> Work to do:
Pick every line with "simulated" from the material below.

> Data rows:
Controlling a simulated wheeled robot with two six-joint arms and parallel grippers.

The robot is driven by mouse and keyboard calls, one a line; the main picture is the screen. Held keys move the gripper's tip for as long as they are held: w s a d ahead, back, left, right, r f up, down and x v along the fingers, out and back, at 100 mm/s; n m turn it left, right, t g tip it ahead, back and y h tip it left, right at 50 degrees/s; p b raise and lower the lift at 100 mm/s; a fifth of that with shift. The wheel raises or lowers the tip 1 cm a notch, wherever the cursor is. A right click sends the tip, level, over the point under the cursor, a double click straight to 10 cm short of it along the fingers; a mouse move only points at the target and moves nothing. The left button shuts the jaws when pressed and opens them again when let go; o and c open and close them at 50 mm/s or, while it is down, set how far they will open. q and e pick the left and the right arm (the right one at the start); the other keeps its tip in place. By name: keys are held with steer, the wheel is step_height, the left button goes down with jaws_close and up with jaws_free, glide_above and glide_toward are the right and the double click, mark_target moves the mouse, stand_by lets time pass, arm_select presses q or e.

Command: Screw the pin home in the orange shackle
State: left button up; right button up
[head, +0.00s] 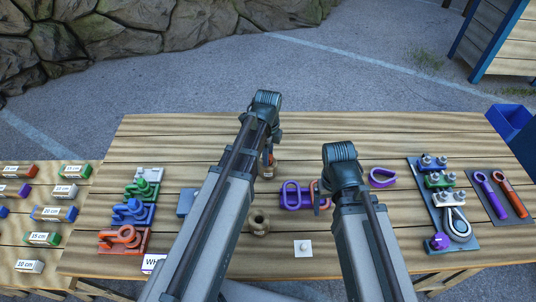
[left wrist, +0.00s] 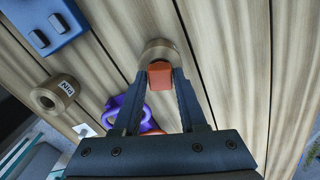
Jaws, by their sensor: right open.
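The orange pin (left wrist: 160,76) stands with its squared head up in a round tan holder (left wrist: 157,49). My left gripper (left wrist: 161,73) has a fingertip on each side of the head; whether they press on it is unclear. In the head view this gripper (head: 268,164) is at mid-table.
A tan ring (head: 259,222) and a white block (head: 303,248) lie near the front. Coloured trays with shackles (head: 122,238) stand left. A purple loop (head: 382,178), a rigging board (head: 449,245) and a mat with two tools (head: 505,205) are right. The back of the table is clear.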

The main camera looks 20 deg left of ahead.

* * *

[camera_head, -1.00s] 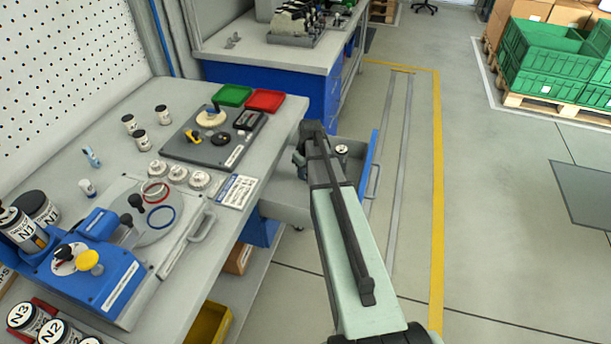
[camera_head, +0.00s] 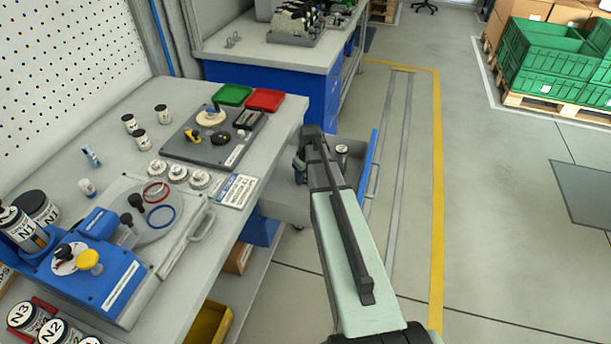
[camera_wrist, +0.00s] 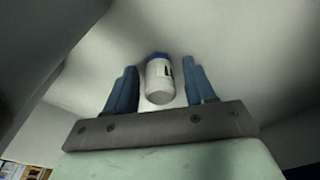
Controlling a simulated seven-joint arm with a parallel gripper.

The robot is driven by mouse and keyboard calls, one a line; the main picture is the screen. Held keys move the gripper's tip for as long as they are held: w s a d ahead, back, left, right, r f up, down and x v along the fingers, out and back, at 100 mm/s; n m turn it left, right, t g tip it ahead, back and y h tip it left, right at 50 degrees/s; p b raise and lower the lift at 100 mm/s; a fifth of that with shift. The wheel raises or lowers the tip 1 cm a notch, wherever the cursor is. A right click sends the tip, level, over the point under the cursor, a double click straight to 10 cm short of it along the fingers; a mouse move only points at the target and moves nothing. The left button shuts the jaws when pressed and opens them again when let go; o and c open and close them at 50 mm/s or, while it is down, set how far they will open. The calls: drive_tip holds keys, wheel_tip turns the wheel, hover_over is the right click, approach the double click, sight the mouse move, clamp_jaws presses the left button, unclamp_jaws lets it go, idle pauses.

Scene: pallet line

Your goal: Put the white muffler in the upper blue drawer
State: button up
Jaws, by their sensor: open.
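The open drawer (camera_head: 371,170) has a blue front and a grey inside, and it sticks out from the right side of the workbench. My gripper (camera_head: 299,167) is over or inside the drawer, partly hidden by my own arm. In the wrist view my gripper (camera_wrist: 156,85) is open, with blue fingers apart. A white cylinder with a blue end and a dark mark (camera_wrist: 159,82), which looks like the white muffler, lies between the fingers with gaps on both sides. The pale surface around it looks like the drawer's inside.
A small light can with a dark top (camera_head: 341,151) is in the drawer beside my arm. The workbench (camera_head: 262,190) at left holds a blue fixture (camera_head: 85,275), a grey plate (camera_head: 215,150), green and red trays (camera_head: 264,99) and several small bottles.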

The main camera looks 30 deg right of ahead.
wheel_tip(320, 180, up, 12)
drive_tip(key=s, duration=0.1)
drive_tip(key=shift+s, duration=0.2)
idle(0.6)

> Exercise output:
Controlling a simulated wheeled robot with two six-joint arms and parallel grippers.
Controlling a simulated seven-joint arm with a parallel gripper.

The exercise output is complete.